The limelight is shared on the red carpeted stairs at Cannes. Tonight Italian bellezza, Monica Belluci, who is the mistress of the opening and closing ceremony will be stepping up, and every evening the nine members of the Golden Palm jury will led by Spanish film director Pedro Almodovar.

Almodovar in his important role as chair, and known for his films where woman nearly always play the main roles, spoke with a different kind of sensitivity when asked a gender equality question, something always popular in Cannes.

"The most important thing is not whether the films are directed by a man or a woman, or what degree of femininity or of homosexuality they contain. What's important here are the films themselves. I hope that these issues will feature in them."

It's interesting to hear how the jury members approach their work which can make or break a movie. Among them US actor Will Smith, known for his ears and his sense of humour. He also spoke with particular humility.

"I was born and brought up in West Philadelphia. That's very far away from here, from Cannes... I'm really excited about what I can learn here in interesting discussions... I'm here for selfish reasons."

One particular issue is causing conflict at the Cannes Film Festival this year. Online film firm Netflix is apparently playing the baddy. Two films selected for the palm competition have been bought by the firm which enables people to see films on their computer screens as soon as they are released.

French law demands that films release first in the cinema halls to be seen on the big screen for which they are made. They become available for online viewing three years later. There's a deadlock because the web firm says the two films, one Korean on US, will not screen in French cinemas.

2017 jury chief Almodovar said in the jury press conference that it would be an enormous paradox if the Golden Palm went to a film that could not be seen in cinemas. So now, the debate in Cannes is whether that means these two movies are out of the race.

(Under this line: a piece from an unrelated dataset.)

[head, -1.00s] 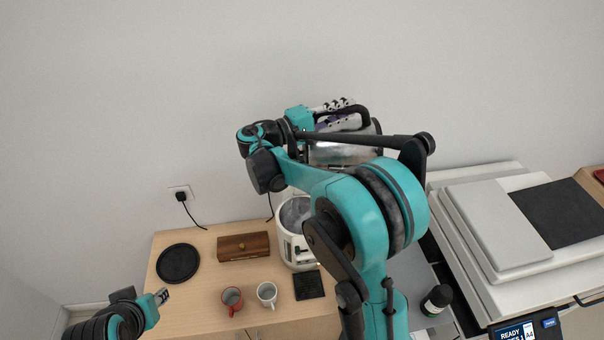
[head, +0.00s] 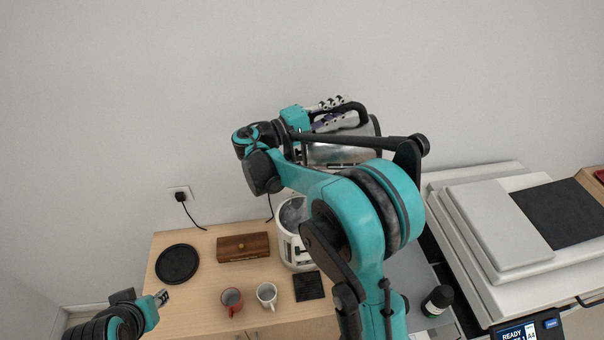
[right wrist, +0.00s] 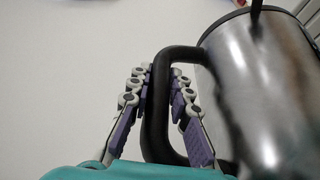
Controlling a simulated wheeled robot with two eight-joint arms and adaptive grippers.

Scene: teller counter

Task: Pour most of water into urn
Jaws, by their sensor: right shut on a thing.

Opening film on the big screen in synch with Festival start

French director Arnaud Desplechin gets the honour of having his film open the festival, but he's deprived of a chance of winning the special 70th anniversary Cannes Film Festival 2017 Palm award. This year it will possibly be even more coveted , and not just for it's distribution value and prestige: the special palm-leaf is gold as usual but is also studded with diamonds.

Desplechin's latest work called Ismael's Ghosts stars top French actors: his faithful Mathieu Amal-ric, young rising star Louis Garrel, along with Marion Cotillard and Charlotte Gainsbourg.

It's a love triangle, laced with Desplechin's own love of spy stories, dreams, nightmares, and his obvious concern over illusion and reality. Cotillard the wife, who returns from the dead as it were, does a little dance for Gainsbourg, the new lover that may go down in French cinema history.

It would be akin to the well-remembered dance scene in Quentin Tarantino's 1993 Pulp Fiction performed by John Travolta and this year's Cannes president of the Un Certain regard section jury, Uma Thurman. Desplechin lets his imagination run quite wild in this film.

In keeping with recent tradition, Ismael's Ghosts which is set in Paris and on the French coast releases in France on today, Wednesday, so those who still pack the halls in France will have a real-time taste of the Cannes Film Festival.

The first premieres of all 19 films in competition are on the big screens at the Palais des Festivals as of Thursday. For two of them, it may be the only chance anyone will get.